I notice that no matter how many books I have going at once, I always seem to finish a bunch of them within a week or ten days' flurry of activity. So this week I finished Doctor Dolittle's Post Office and the great Can You Forgive Her?, and I'm about to complete Herbert Lottman's biography Jules Verne.
As I've mentioned before, Verne was the first author I took an interest in as a particular object of study. Around the time of my starting third grade (I was precocious), my mother special ordered Jules Verne and His Work by I.O. Evans for me -- I had read 20,000 Leagues Under the Sea that summer, dense scientific language and all. So the outlines of Verne's life story are very familiar to me. Lottman's biography is well-done and energetic, although it is peculiar in two respects. One is the distance between biographer and subject -- always a matter of import.
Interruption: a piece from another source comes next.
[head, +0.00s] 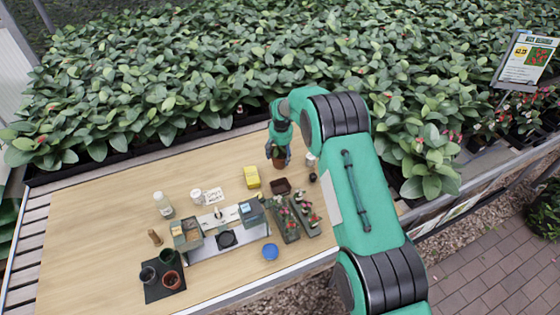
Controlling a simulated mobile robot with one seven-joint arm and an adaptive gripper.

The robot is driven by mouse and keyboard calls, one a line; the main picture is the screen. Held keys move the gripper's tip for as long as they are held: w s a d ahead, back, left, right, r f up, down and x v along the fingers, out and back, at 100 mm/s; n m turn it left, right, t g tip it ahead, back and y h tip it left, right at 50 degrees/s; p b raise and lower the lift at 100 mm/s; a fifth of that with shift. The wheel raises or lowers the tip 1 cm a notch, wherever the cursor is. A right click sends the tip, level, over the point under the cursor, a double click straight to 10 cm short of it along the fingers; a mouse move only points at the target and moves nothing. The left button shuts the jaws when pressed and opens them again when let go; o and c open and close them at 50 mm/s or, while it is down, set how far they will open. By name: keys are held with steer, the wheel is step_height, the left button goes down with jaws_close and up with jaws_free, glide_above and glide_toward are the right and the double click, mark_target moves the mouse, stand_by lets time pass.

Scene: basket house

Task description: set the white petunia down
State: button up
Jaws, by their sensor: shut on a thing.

Some biographers are definite champions of their subjects, others come to hate them during the process of research (and in the finished results, that usually shows). Lottman doesn't fall into either of those camps, but is more puckish in tone; Verne seems to amuse him slightly, although I'd be hard pressed to say why. It does make for a jolly read.
The second unusual aspect of the book is related to the first. Verne was a prolific novelist, and Lottman might be expected to uncover hidden gems tucked away in the oeuvre; but he can't seem to be bothered about that. His critical commentary is scanty, and pretty much falls in line with received wisdom. This is where a reader wants the biographer to be a champion, and looks for the special insight that comes from reading an author whole; but such insight is lacking here.
Some other quick reading observations: It's fun when reading so many different books at once yields small synchronicities, such as the gambling scenes I recently encountered in Can You Forgive Her? and Richard Powell's Say It with Bullets...I'm making good headway in Graham Greene's The Heart of the Matter, set in Sierra Leone during the World War II era of British colonial rule. The cockroach killing contest between bureaucrats Wilson and Harris is a great scene...Today I started two long novels I've been looking forward to, George Eliot's Middlemarch and Frank Norris's The Octopus, of which much more to follow.